> [EXERCISE DESCRIPTION]: Quote the entries in full, character for character, without their images.

> [DATA TO PROCESS]:

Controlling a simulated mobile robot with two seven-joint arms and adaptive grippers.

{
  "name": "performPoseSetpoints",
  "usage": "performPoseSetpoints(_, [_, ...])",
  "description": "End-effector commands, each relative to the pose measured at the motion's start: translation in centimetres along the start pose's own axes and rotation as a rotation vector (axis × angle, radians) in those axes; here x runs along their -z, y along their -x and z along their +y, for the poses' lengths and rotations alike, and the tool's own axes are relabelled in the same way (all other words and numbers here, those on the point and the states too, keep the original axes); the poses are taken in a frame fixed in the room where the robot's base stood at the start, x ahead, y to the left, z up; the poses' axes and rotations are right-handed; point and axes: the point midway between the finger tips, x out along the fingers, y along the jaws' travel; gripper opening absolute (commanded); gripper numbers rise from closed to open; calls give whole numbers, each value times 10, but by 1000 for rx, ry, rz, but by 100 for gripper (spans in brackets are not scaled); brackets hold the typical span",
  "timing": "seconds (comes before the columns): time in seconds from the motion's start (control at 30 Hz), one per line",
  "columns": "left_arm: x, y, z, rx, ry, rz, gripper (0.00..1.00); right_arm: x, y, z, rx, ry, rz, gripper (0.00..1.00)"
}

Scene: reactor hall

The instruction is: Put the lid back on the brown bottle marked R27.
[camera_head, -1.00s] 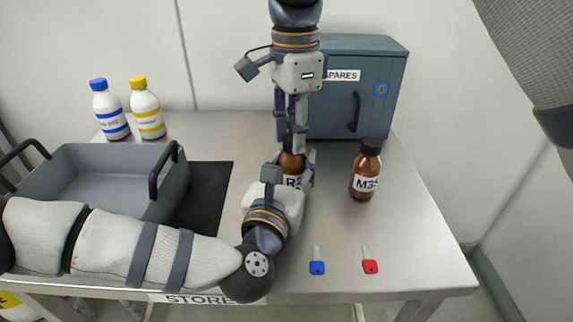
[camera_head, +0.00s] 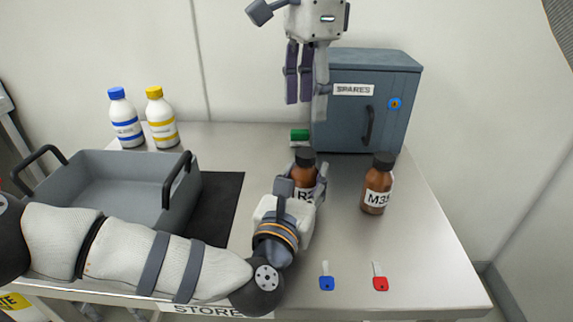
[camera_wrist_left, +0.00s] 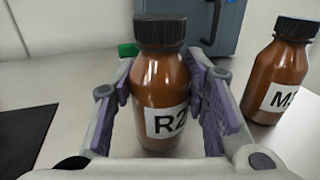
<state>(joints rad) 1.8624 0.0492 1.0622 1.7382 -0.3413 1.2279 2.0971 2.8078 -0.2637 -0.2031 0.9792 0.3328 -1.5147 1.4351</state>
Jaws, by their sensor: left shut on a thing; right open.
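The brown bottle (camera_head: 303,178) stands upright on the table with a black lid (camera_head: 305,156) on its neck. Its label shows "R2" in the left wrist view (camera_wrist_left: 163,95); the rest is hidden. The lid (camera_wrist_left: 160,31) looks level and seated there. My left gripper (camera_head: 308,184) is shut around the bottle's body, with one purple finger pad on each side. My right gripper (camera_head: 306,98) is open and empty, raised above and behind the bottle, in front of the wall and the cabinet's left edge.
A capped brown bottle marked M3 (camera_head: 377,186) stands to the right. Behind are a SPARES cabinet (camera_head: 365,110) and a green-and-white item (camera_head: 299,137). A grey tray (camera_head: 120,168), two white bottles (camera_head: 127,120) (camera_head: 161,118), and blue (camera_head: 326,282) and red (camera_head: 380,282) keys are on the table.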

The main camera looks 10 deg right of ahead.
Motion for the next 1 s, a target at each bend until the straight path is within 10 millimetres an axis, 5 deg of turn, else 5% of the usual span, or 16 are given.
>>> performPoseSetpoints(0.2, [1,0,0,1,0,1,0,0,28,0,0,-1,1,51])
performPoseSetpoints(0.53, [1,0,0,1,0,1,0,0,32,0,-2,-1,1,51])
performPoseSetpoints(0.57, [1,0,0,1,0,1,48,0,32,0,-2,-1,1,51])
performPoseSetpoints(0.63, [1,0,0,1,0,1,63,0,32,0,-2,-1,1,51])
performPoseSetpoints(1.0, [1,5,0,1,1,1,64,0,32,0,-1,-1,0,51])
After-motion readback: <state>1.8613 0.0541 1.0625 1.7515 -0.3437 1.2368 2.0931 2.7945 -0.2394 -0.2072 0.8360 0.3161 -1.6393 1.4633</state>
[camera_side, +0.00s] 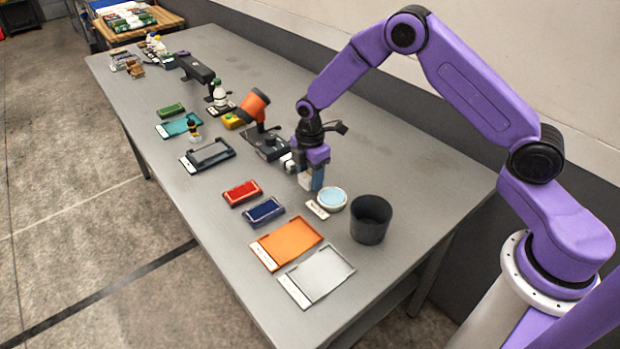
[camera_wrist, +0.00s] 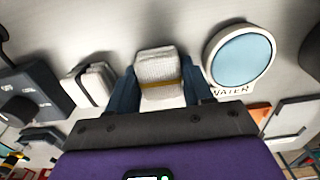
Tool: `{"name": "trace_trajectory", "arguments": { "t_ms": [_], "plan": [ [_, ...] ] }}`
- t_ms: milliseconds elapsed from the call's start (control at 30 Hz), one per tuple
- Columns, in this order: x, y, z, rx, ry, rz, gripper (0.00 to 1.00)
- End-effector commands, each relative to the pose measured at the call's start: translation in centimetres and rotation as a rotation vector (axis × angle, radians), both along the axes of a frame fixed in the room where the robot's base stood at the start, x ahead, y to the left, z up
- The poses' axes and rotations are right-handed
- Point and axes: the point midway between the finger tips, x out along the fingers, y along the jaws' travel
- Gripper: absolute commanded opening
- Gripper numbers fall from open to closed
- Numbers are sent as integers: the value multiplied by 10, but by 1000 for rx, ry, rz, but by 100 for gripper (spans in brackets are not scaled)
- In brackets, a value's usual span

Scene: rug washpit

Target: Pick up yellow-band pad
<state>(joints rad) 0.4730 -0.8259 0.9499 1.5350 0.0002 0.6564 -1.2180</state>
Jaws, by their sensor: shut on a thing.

> [SOLUTION]:
Controlling a simulated mobile robot with two seven-joint arms and adaptive grippers.

{
  "name": "performPoseSetpoints",
  "usage": "performPoseSetpoints(_, [_, ...])",
  "description": "End-effector commands, each relative to the pose measured at the motion's start: translation in centimetres along the start pose's own axes and rotation as a rotation vector (axis × angle, radians) in those axes; here x runs along their -z, y along their -x and z along their +y, for the poses' lengths and rotations alike, and the tool's own axes are relabelled in the same way (all other words and numbers here, those on the point and the states too, keep the original axes); the poses are taken in a frame fixed in the room where the robot's base stood at the start, x ahead, y to the left, z up; the poses' axes and rotations are right-handed; point and axes: the point midway between the finger tips, x out along the fingers, y along the jaws' travel; gripper opening absolute (commanded); gripper numbers rise from closed to open; calls give whole numbers, each value times 10, but by 1000 for rx, ry, rz, but by 100 for gripper (spans in brackets are not scaled); brackets hold the typical span",
  "timing": "seconds (comes before the columns): time in seconds from the motion's start (control at 30 Hz), one per line",
  "columns": "left_arm: x, y, z, rx, ry, rz, gripper (0.00..1.00); right_arm: x, y, z, rx, ry, rz, gripper (0.00..1.00)"
}

Scene: reactor hall

The instruction is: Put the lid back on the brown bottle marked R27.
[camera_head, -1.00s] 
[camera_head, +0.00s] 
[camera_wrist_left, +0.00s] 
<state>(joints rad) 1.8624 0.0492 1.0622 1.7382 -0.3413 1.2279 2.0971 2.8078 -0.2637 -0.2031 0.9792 0.3328 -1.5147 1.4351</state>
Jaws, by their sensor: left shut on a thing; right open.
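The brown bottle (camera_head: 303,178) stands upright on the table with a black lid (camera_head: 305,156) on its neck. Its label shows "R2" in the left wrist view (camera_wrist_left: 163,95); the rest is hidden. The lid (camera_wrist_left: 160,31) looks level and seated there. My left gripper (camera_head: 308,184) is shut around the bottle's body, with one purple finger pad on each side. My right gripper (camera_head: 306,98) is open and empty, raised above and behind the bottle, in front of the wall and the cabinet's left edge.
A capped brown bottle marked M3 (camera_head: 377,186) stands to the right. Behind are a SPARES cabinet (camera_head: 365,110) and a green-and-white item (camera_head: 299,137). A grey tray (camera_head: 120,168), two white bottles (camera_head: 127,120) (camera_head: 161,118), and blue (camera_head: 326,282) and red (camera_head: 380,282) keys are on the table.

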The main camera looks 10 deg right of ahead.
Motion for the next 1 s, a target at each bend until the straight path is within 10 millimetres an axis, 5 deg of turn, else 5% of the usual span, or 16 are given.
>>> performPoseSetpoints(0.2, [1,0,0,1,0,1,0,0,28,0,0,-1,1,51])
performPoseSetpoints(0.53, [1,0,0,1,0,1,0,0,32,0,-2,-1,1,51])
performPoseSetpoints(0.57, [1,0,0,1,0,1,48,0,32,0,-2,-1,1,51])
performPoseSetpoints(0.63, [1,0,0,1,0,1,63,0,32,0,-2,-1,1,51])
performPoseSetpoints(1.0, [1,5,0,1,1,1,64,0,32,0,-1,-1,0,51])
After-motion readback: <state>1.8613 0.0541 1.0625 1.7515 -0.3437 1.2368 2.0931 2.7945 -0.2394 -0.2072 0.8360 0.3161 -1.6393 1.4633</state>
[camera_side, +0.00s] 
[camera_wrist, +0.00s] 
Tool: `{"name": "trace_trajectory", "arguments": { "t_ms": [_], "plan": [ [_, ...] ] }}`
- t_ms: milliseconds elapsed from the call's start (control at 30 Hz), one per tuple
- Columns, in this order: x, y, z, rx, ry, rz, gripper (0.00 to 1.00)
- End-effector commands, each relative to the pose measured at the call's start: translation in centimetres and rotation as a rotation vector (axis × angle, radians), both along the axes of a frame fixed in the room where the robot's base stood at the start, x ahead, y to the left, z up
- The poses' axes and rotations are right-handed
- Point and axes: the point midway between the finger tips, x out along the fingers, y along the jaws' travel
- Gripper: absolute commanded opening
- Gripper numbers fall from open to closed
- Numbers are sent as integers: the value multiplied by 10, but by 1000 for rx, ry, rz, but by 100 for gripper (spans in brackets are not scaled)
- In brackets, a value's usual span

Scene: rug washpit

Target: Pick up yellow-band pad
<state>(joints rad) 0.4730 -0.8259 0.9499 1.5350 0.0002 0.6564 -1.2180</state>
Jaws, by their sensor: shut on a thing.

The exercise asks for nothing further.